Speaking of overcoming things, I wonder if I will ever be able to stop the shopaholicking. Fortunately for me, over here I actually had to do a great deal of shopping since there were many essential items of clothing I required...come on, this is the coldest place I have ever lived in, it's 10 degrees outside right now. The number one item on my 'urgent' list right now is a proper overcoat. I went out in search of one yesterday, and found many similar items like fluffy, furry jackets, suede jackets with fur lining, smart short coats et al, ALL of which I wanted to buy, none of which I did. So to console myself, I bought gloves + matching scarf (which I needed) and a pair of shoes (which I did not need, but which I had coveted for ages) and rescheduled coat shopping to Monday. I will be in the company of a good friend who is older and wiser than I and who can be counted on to have my best interests at heart, so I'm reasonably sure I will come back with something functional and elegant *fingers crossed*
My friends over here seriously deserve mention. I love my friends. They're like my family, and thanks to them, I have never had a chance to feel lonely or homesick since the second I landed here...literally. I've never had so little 'alone time' in my life, and I've never missed it less. It's been fun, fun, fun, and I've learned to do many things, like cook, and use a washing machine, and grocery shop, and dance (okay, have to admit, not yet learnt that properly) and yes, many other things. The only times I've felt homesick are when I miss my church, for which I have not yet found an acceptable substitute, and then everyone has had to look on helplessly while I wail 'Oh my Gooood, I miss my chuuuurch' and shed buckets of tears. This has only happened twice though...okay, maybe thrice.
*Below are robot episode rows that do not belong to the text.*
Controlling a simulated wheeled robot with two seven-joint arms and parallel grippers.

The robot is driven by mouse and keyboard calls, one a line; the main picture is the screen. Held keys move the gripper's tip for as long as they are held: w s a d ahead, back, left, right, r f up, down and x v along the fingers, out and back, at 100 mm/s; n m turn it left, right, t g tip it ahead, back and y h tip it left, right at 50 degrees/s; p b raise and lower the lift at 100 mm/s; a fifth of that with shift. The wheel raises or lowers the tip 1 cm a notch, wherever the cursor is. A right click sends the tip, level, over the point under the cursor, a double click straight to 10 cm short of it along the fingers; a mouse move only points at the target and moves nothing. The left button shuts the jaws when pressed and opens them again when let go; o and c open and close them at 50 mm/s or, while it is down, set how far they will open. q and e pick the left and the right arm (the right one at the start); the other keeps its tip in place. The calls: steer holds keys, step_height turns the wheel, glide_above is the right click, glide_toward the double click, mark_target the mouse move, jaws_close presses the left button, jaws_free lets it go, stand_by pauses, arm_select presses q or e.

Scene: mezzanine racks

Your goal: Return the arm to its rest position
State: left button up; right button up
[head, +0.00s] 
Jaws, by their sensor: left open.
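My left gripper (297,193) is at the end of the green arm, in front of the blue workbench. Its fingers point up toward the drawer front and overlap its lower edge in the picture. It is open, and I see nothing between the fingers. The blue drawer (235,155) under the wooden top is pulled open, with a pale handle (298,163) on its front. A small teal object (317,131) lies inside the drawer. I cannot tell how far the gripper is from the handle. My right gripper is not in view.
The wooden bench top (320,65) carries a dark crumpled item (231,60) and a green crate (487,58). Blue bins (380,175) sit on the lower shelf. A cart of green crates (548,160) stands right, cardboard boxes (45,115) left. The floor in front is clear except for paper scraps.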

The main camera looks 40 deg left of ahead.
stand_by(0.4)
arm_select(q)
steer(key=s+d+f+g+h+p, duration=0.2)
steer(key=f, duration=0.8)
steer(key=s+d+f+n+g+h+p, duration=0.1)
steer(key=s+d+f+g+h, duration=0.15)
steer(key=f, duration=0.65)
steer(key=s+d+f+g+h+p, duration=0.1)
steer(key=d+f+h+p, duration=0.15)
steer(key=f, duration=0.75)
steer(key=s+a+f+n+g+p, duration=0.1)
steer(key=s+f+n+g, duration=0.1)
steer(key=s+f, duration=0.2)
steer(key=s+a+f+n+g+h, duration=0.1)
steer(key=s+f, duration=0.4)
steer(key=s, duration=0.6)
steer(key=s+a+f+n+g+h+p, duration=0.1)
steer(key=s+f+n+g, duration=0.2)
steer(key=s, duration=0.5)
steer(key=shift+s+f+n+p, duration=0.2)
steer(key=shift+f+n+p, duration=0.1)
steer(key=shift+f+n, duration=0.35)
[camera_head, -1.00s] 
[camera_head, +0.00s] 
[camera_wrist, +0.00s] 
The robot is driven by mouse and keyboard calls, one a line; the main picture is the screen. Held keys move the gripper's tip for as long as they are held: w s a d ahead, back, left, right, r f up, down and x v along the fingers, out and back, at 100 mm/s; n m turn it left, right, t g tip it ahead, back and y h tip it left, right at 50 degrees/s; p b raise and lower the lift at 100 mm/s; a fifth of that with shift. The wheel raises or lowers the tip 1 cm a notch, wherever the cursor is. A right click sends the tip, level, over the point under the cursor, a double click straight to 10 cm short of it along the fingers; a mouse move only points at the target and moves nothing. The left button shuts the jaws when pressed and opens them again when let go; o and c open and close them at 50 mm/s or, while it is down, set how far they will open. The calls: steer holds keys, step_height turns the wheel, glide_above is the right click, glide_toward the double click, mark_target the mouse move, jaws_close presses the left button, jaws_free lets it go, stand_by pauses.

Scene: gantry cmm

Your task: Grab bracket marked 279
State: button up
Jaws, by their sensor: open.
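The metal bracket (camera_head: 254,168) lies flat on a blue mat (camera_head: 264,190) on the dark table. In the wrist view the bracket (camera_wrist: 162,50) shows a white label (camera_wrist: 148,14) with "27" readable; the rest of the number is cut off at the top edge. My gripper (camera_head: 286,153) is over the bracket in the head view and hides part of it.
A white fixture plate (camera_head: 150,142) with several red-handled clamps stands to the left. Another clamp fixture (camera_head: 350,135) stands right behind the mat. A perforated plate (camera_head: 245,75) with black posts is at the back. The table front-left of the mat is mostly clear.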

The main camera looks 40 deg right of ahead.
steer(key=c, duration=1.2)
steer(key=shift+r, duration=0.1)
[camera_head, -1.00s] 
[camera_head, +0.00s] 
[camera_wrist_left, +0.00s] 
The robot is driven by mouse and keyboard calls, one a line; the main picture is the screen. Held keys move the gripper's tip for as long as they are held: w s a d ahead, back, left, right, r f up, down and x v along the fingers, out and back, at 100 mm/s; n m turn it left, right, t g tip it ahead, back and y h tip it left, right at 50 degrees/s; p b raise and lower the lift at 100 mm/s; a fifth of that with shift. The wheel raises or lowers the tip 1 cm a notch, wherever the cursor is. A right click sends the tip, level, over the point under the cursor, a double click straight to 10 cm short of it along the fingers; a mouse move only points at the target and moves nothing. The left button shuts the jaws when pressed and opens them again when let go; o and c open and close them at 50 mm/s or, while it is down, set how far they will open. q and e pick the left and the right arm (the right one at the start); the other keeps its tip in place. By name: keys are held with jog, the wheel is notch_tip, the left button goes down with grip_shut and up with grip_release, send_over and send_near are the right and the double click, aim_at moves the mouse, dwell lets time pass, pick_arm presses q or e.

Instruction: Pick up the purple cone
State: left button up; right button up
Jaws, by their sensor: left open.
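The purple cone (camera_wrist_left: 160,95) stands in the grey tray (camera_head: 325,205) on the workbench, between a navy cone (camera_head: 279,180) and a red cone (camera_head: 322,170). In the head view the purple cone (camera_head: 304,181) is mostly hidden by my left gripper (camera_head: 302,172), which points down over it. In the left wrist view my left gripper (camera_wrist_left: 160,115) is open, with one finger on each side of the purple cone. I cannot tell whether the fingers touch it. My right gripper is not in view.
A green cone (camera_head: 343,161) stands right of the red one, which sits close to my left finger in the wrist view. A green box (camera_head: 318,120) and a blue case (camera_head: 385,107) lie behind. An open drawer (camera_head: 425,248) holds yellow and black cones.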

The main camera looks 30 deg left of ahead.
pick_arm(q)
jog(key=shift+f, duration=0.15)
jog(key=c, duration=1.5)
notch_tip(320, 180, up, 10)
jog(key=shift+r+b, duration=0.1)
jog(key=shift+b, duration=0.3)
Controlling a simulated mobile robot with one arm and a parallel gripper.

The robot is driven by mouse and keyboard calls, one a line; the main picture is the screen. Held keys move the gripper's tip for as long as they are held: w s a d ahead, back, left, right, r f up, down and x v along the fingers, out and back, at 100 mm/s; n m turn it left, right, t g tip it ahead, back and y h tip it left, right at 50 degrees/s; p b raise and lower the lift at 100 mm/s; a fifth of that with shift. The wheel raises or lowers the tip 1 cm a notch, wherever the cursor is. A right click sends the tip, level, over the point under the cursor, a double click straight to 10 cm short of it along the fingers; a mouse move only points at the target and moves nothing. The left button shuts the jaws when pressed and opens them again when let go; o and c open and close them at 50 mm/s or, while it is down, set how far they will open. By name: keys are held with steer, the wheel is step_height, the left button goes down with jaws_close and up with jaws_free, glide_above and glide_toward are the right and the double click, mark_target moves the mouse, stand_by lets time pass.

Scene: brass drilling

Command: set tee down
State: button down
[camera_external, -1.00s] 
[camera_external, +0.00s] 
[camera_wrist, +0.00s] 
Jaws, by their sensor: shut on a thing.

In other news, my Dad has just added me on Facebook, and I have no idea how to handle this situation -_- I had warned my parents that if they ever show up there, I'm not going to be adding them, but now that the time has come, I feel a bit bad about it, in an 'awww, poor Daddy' way. But on the other hand, Facebook is a page for your friends, not your parents, and although I don't really have anything to hide from my parents (now there's a shocker), I don't necessarily want them having access to me from the same angle as my friends do. Hmm. I think Daddy can stick to talking to me on the phone. I guess I can expect a friend request from Mum tomorrow as well. Sheesh. Whatever happened to FB being a college networking place?
Oh well, this calls for a good lunch. And some cheesecake, mmm. 'Til the next 'occasion' then.